I think you will know your horse better than anyone. He will give you signs if it is too much for him, backing off the jump, knocking rails, stops, run-outs, etc. The key is to slowly work up to it. Add higher jumps here and there and get him used to it before adding full courses. He will tell you when its his stopping point or if he needs to take it slower.
I love that you say you are mainly doing flat-work. It is the key to everything your horse needs, and the more in shape, balanced, using his body correctly, etc. he is, the easier it will be for him to jump higher or jump period.
Adding cavelletti and poles to your flat-work adds a element that helps make their jumping sessions easier and their flat-work sessions more fun.
I would talk to your vet and trainer together to discuss his limits and your options, good luck! :)

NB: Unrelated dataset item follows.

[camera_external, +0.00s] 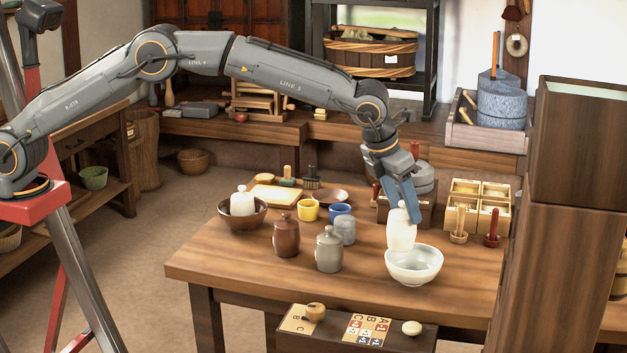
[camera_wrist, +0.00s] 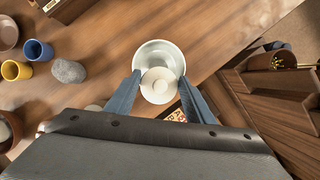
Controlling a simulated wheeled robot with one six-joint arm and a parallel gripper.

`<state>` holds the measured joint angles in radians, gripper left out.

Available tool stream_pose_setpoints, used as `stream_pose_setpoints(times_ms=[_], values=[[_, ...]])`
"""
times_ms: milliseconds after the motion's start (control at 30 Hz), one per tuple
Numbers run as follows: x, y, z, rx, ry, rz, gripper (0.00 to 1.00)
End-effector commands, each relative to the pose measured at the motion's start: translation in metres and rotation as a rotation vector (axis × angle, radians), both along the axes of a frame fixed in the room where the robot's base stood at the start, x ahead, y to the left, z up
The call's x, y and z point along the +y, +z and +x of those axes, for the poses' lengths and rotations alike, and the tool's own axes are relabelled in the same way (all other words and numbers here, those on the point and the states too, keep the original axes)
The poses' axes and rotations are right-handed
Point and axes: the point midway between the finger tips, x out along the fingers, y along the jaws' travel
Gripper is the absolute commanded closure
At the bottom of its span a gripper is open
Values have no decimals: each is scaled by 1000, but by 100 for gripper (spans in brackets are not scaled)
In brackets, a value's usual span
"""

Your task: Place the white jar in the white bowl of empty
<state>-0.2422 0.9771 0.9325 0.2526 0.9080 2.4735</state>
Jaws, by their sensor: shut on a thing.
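My gripper (camera_external: 403,208) is shut on a white jar (camera_external: 401,232) with a knobbed lid, held upright at the right part of the table. The white bowl (camera_external: 414,268) stands just in front of the jar, and its rim overlaps the jar's lower edge. In the wrist view, the jar (camera_wrist: 159,85) sits between the blue fingers of my gripper (camera_wrist: 158,92) and covers the near part of the white bowl (camera_wrist: 158,48). The visible part of the bowl is empty. I cannot tell how high the jar's base is above it.
A brown bowl (camera_external: 262,217) at left holds another white jar (camera_external: 242,203). A brown jar (camera_external: 286,238), a grey jar (camera_external: 329,252), a grey stone (camera_external: 345,231), a yellow cup (camera_external: 309,210) and a blue cup (camera_external: 340,210) stand left. A tall wooden cabinet (camera_external: 553,260) rises at right.

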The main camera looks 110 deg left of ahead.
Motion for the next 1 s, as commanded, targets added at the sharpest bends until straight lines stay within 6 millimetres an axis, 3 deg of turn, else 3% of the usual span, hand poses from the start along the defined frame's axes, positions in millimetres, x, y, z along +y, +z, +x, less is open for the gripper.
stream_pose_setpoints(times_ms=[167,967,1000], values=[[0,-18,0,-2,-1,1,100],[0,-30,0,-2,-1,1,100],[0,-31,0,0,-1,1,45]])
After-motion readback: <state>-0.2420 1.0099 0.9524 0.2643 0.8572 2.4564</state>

Rideordie112 01-07-2014 05:58 PM

Quote:

Originally Posted by loveye (Post 4478498)
I think you will know your horse better than anyone. He will give you signs if it is too much for him, backing off the jump, knocking rails, stops, run-outs, etc. The key is to slowly work up to it. Add higher jumps here and there and get him used to it before adding full courses. He will tell you when its his stopping point or if he needs to take it slower.
I love that you say you are mainly doing flat-work. It is the key to everything your horse needs, and the more in shape, balanced, using his body correctly, etc. he is, the easier it will be for him to jump higher or jump period.
Adding cavelletti and poles to your flat-work adds a element that helps make their jumping sessions easier and their flat-work sessions more fun.
I would talk to your vet and trainer together to discuss his limits and your options, good luck! :)

Okay thanks for your response!
And yes, we do lots and lots of flat work, and okay, I'll add some ground poles to make it interesting.